◆ PROBLEM TO WORK ON: Check each line of the records below and collect those holding "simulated".

◆ PROVIDED DATA:

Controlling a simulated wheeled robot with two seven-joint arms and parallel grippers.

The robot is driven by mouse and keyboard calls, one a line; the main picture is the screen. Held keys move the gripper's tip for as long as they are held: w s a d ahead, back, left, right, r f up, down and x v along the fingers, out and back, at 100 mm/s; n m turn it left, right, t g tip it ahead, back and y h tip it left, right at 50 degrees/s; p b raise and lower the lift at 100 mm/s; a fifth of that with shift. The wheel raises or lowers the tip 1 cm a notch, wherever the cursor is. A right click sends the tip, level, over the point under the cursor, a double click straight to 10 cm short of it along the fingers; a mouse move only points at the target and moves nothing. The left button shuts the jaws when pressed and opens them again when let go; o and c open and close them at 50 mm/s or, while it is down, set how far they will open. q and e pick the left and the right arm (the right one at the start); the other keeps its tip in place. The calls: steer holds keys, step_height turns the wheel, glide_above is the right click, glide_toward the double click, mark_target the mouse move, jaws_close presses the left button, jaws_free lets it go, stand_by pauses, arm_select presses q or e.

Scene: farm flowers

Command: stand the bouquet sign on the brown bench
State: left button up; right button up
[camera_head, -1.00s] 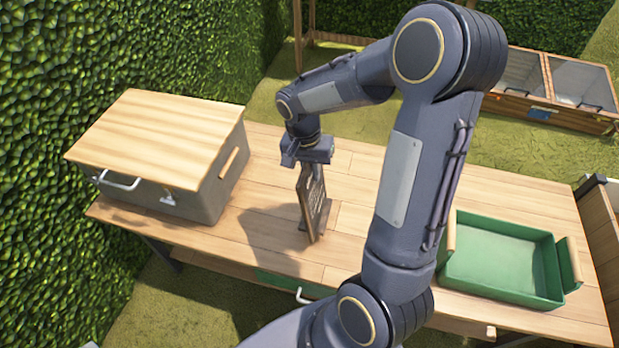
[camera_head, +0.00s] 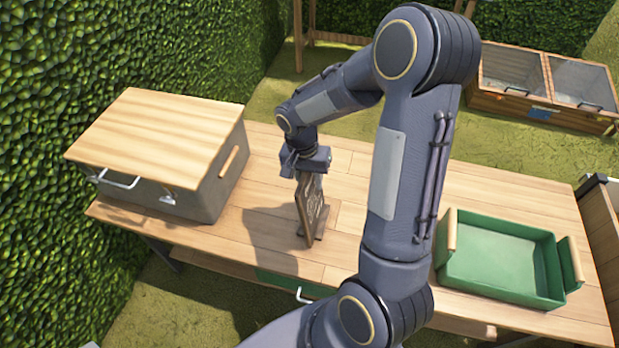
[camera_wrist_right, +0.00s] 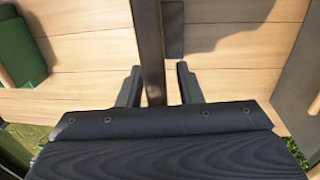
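The bouquet sign (camera_head: 311,212), a dark brown board with a pale design on its face, stands nearly upright on the wooden bench (camera_head: 380,262), left of its middle. My right gripper (camera_head: 310,172) is above it, pointing down at its top edge. In the right wrist view the sign (camera_wrist_right: 152,50) shows edge-on between the two fingers (camera_wrist_right: 160,84). The fingers are apart, with a visible gap on the right side; whether the left finger touches the sign is unclear. A dark foot (camera_wrist_right: 173,30) shows beside the board. My left gripper is not in view.
A grey box with a wooden lid (camera_head: 155,140) stands at the bench's left end. A green tray with wooden handles (camera_head: 500,262) is at the right. Bare bench lies around the sign. A hedge (camera_head: 60,200) borders the left, and cold frames (camera_head: 545,85) stand behind.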

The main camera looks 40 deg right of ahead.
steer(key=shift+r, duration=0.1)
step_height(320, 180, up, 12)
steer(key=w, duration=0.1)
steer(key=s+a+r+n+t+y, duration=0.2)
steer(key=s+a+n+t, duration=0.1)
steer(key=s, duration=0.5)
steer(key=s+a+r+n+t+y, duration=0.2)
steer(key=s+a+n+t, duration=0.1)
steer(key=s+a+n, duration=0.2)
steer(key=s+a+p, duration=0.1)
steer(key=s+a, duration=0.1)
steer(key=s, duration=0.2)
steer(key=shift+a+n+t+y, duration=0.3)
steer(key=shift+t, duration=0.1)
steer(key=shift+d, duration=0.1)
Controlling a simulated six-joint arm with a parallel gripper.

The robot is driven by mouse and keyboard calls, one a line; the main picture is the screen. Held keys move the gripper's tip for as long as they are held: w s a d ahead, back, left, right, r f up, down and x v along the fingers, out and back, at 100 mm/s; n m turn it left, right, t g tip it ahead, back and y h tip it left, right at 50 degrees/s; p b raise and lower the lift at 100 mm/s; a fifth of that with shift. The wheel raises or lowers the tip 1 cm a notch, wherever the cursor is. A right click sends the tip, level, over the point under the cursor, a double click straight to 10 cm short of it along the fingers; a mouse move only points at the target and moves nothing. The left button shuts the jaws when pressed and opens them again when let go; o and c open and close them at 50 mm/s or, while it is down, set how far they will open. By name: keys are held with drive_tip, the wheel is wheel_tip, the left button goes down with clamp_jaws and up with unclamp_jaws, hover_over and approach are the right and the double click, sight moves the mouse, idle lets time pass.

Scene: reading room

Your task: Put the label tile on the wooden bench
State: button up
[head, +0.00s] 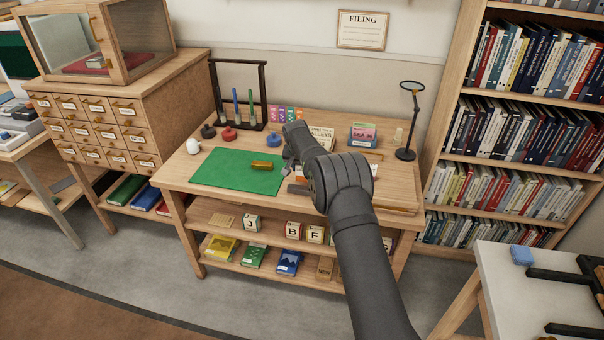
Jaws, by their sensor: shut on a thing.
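My gripper (286,162) is over the wooden bench (400,184), at the right side of the green mat. My wrist and forearm hide much of it. It is shut on a small mauve piece, which looks like the label tile (286,171); only a little of it shows at the fingertips. I cannot tell whether the tile touches the bench top or hangs just above it.
The green mat (235,173) bears a brass-coloured block (262,167). Dark, red and blue knobbed pieces (228,133), a white egg-shaped thing (193,146) and a rack (239,95) stand behind. A magnifier stand (406,153) is at the right.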

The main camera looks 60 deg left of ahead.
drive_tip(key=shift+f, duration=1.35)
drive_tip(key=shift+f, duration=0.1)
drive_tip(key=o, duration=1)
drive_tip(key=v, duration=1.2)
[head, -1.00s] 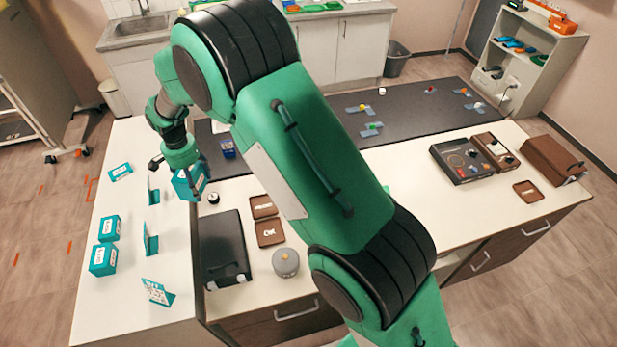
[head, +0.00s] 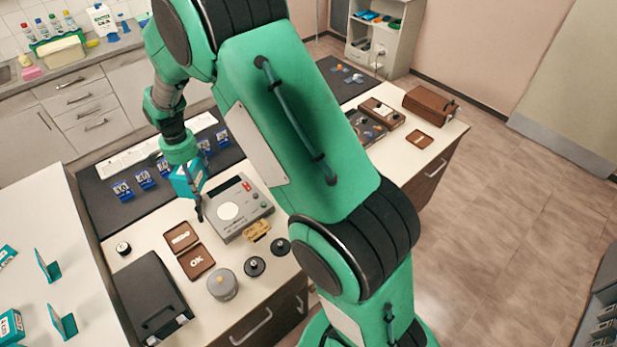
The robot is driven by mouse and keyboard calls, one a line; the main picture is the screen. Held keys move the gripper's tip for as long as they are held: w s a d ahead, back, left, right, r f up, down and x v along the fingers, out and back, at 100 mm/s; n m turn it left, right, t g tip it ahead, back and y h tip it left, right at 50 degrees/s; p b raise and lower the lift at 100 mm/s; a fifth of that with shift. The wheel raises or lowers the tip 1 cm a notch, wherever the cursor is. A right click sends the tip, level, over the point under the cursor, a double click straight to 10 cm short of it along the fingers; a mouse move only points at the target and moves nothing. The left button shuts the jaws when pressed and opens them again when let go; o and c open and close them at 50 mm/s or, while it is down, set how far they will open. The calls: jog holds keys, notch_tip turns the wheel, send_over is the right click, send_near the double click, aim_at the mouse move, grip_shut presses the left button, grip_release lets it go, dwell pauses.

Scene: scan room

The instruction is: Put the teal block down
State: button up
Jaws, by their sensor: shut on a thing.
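In the head view my gripper (head: 184,172) is shut on a teal block (head: 181,184) with a white label. It holds the block above the counter, at the left edge of a grey scale-like device (head: 236,207) with a round white plate. A finger of the gripper shows dark below the block; the other finger is mostly hidden. I cannot tell the exact height of the block. Other teal blocks stand at the left edge, one of them at the lower left (head: 10,327).
Brown trays, one marked OK (head: 197,262), lie in front of the device. A black case (head: 150,297), a grey round weight (head: 222,285) and dark discs (head: 254,266) stand nearby. Blue labelled stands (head: 145,179) line the dark mat (head: 100,200). Teal upright plates (head: 47,266) stand on the left counter.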

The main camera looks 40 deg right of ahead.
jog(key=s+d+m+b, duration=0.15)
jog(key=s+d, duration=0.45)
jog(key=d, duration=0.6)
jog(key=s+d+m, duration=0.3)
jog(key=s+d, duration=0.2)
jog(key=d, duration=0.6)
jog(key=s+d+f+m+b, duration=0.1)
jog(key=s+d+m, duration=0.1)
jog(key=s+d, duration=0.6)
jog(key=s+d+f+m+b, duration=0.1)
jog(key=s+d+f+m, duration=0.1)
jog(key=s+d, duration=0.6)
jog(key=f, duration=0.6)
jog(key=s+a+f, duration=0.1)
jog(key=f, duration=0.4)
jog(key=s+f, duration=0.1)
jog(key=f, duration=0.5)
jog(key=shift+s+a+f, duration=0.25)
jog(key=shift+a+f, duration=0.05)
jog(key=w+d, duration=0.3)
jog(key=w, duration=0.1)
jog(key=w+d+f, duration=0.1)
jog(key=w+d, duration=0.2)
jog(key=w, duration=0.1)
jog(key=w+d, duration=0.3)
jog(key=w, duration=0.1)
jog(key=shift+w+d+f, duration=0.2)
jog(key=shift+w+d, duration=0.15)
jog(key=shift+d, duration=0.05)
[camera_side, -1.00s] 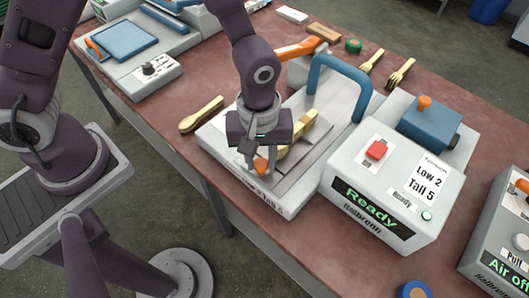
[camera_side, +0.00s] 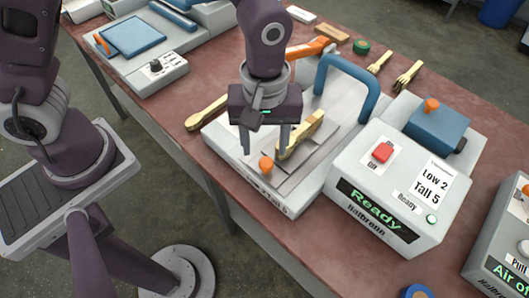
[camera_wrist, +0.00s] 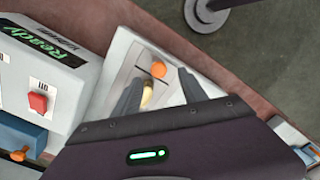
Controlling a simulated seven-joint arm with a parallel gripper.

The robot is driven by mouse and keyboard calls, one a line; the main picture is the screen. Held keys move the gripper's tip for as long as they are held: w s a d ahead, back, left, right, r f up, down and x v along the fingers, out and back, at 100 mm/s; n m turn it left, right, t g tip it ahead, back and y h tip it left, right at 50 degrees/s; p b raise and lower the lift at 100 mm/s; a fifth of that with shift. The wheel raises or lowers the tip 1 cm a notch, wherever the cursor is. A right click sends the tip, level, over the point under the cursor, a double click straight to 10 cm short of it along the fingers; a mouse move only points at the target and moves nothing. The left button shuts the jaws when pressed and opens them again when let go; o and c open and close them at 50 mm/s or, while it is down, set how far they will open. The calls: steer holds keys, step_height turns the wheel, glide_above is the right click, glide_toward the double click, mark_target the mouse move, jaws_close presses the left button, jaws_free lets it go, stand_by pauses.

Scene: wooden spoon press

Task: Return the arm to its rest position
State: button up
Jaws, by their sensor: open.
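My gripper (camera_side: 265,148) is open, with its two fingers apart and pointing down above the front part of the press. In the wrist view my gripper (camera_wrist: 160,92) also shows both fingers spread. A wooden spoon or fork (camera_side: 301,134) lies in the press on the grey plate, close behind the fingers; its end (camera_wrist: 147,98) shows between them in the wrist view. An orange knob (camera_side: 266,164) sits at the press's front edge, and in the wrist view the knob (camera_wrist: 158,69) is beyond the fingertips. The press (camera_side: 225,138) has a blue arched handle (camera_side: 348,72).
A control box (camera_side: 388,195) reading "Ready" stands right of the press, with a red button (camera_side: 382,152). A wooden spoon (camera_side: 206,113) lies left of the press. Wooden forks (camera_side: 407,74) lie behind it. Another machine (camera_side: 508,235) stands at the right edge.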

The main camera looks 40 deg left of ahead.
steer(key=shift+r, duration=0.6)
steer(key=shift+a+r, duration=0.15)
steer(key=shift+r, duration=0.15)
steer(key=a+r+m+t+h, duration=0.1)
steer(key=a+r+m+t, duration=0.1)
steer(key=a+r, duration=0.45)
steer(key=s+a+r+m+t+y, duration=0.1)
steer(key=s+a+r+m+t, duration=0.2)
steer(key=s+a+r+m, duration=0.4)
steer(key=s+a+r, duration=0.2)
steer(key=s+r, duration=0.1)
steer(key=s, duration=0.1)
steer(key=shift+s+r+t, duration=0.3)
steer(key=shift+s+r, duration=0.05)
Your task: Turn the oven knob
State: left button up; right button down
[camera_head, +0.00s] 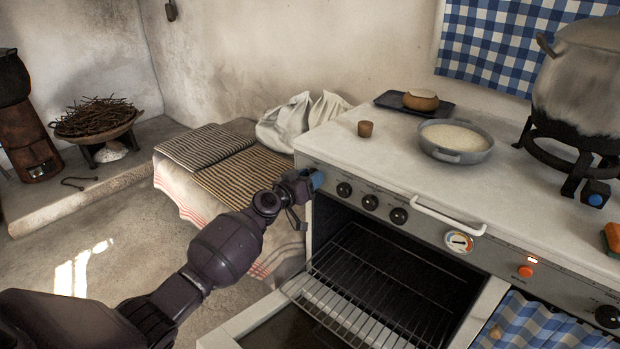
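The white oven (455,205) stands at the right, its front panel carrying a row of black knobs. Three of them show clearly: one at the left (344,190), one in the middle (370,202) and one at the right (398,215). My left gripper (316,181) is at the left end of the panel, left of these knobs, with a blue fingertip at or very near the panel. Whether it touches the panel or covers another knob is hidden, and its opening cannot be made out. My right gripper is not in view.
The oven door (250,322) is down, with a wire rack (365,285) reaching out over it. A white handle rail (447,218) and a gauge (458,242) are right of the knobs. A pan (456,155) and a small cup (365,128) stand on top.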

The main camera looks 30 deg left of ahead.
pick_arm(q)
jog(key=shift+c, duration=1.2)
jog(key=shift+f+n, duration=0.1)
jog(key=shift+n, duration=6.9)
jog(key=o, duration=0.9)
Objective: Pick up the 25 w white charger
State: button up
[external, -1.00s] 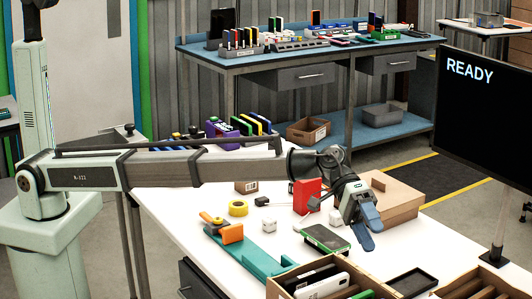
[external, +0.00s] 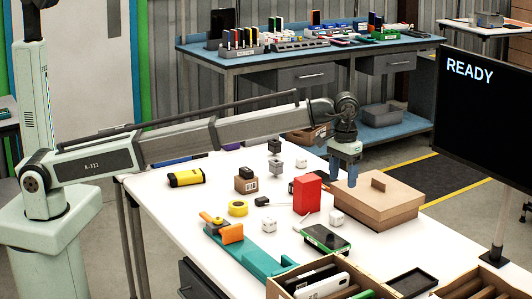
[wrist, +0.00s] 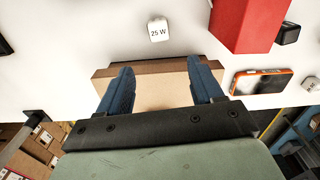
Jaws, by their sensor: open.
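The white charger (wrist: 158,30) marked "25 W" lies on the white table, ahead of my fingertips at the top middle of the wrist view. Several small white blocks show in the external view, and I cannot tell for sure which one it is. My gripper (external: 344,182) is open and empty, with its fingers pointing down by the brown carton. In the wrist view, my gripper (wrist: 159,66) has its two blue fingers spread, with the carton behind and between them. The charger is apart from both fingers.
A red box (external: 307,194) stands beside the closed brown carton (external: 385,208). In the wrist view, the red box (wrist: 247,22), an orange-edged phone (wrist: 262,82) and a black cube (wrist: 287,32) are to the charger's right. Open cartons (external: 318,277) stand at the front.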

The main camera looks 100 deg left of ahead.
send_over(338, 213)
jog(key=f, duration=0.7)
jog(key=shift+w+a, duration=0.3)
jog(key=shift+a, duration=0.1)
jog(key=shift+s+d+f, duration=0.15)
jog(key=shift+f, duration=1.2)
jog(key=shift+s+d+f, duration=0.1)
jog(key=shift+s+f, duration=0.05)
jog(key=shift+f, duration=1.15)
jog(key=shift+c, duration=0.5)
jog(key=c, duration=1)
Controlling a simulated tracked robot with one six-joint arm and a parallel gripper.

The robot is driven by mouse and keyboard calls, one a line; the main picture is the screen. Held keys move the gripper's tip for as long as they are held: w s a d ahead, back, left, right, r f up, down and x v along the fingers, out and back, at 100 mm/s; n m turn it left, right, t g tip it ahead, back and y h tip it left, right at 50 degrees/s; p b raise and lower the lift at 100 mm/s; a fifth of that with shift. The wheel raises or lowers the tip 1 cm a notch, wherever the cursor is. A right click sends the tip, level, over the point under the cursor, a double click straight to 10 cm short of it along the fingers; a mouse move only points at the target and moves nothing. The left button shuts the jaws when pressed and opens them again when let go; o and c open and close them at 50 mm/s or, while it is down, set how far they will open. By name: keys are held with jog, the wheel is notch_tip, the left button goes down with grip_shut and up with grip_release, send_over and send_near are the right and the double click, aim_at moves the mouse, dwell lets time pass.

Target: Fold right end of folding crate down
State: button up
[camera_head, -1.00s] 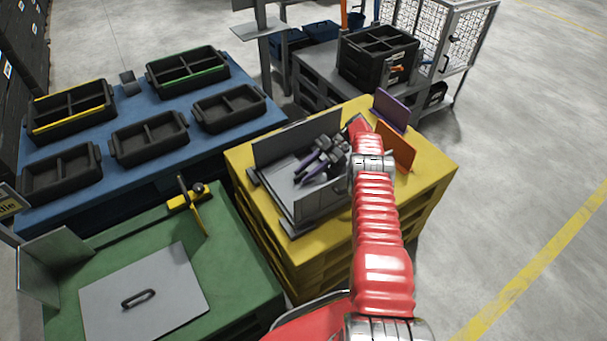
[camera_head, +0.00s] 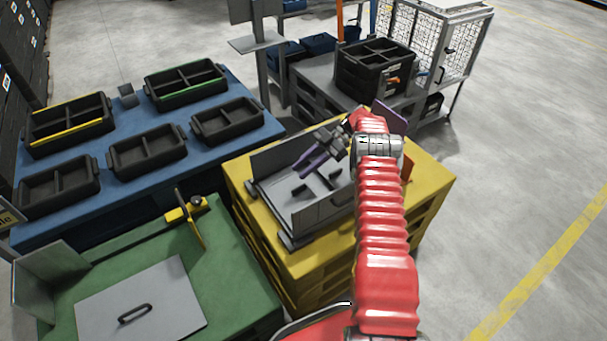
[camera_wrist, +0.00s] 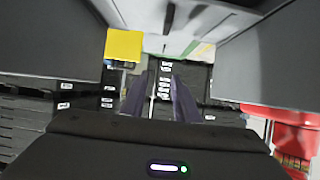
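The grey folding crate (camera_head: 288,207) sits on a yellow platform in the head view. Its far long wall (camera_head: 272,157) and near long wall (camera_head: 325,208) stand up. Its left end shows no raised wall. Its right end is hidden behind my red arm, so I cannot tell whether it is up or down. My gripper (camera_head: 306,166) is above the crate's floor, its purple fingers pointing left and down. In the wrist view my gripper's fingers (camera_wrist: 160,98) are apart with nothing between them. Dark grey panels flank them at left (camera_wrist: 48,40) and right (camera_wrist: 275,60).
A purple panel (camera_head: 391,117) stands at the platform's back right; an orange one is mostly behind my arm. A green table (camera_head: 235,265) with a grey lid (camera_head: 150,305) is front left. A blue table (camera_head: 200,160) with black trays is behind. Floor at right is clear.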

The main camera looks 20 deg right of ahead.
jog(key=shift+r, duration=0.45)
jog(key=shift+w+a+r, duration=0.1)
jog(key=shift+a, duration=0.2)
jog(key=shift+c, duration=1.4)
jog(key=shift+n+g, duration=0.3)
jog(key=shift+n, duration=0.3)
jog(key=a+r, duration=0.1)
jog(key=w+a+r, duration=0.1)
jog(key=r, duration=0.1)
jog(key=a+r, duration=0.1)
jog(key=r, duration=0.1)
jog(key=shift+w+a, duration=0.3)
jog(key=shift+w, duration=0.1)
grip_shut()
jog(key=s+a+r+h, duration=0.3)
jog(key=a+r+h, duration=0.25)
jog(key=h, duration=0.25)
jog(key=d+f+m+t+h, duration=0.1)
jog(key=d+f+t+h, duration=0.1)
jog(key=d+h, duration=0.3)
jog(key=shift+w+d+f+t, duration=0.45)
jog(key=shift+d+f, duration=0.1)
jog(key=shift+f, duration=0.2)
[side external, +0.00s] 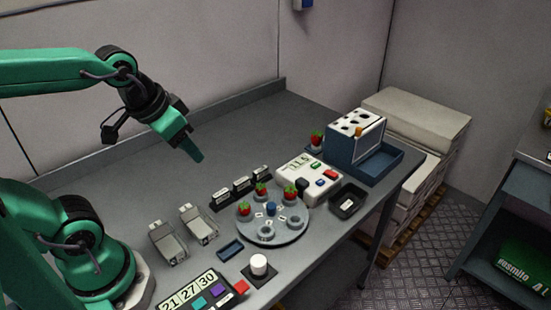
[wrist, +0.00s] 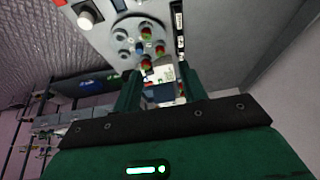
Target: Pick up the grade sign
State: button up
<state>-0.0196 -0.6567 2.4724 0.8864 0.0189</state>
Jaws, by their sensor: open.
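Several small dark stands with white label faces form a row behind the round berry plate; one is the near sign (side external: 221,200), then the middle sign (side external: 241,186) and the far sign (side external: 261,174). I cannot read their labels, so I cannot tell which is the grade sign. My gripper (side external: 194,151) hangs in the air above the table, behind and left of the row, touching nothing. In the wrist view its two fingers (wrist: 160,85) stand apart with nothing held between them. Part of the sign row (wrist: 179,30) shows at the upper right there.
The round plate (side external: 285,234) carries several red berries. A white scale (side external: 300,172), black tray (side external: 348,200) and blue rack (side external: 345,150) stand to the right. Two metal clips (side external: 166,242) and a number panel (side external: 189,294) lie nearer. The table's rear is clear.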

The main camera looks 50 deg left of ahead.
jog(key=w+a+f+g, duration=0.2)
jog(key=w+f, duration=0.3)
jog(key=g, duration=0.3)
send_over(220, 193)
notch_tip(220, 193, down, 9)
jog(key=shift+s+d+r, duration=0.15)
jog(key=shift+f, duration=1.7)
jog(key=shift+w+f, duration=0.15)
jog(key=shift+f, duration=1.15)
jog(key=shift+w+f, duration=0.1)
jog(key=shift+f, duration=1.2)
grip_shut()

◆ RESPONSE:
Controlling a simulated wheeled robot with two seven-joint arms and parallel grippers.
Controlling a simulated six-joint arm with a parallel gripper.
Controlling a simulated seven-joint arm with a parallel gripper.
Controlling a simulated tracked robot with one six-joint arm and a parallel gripper.

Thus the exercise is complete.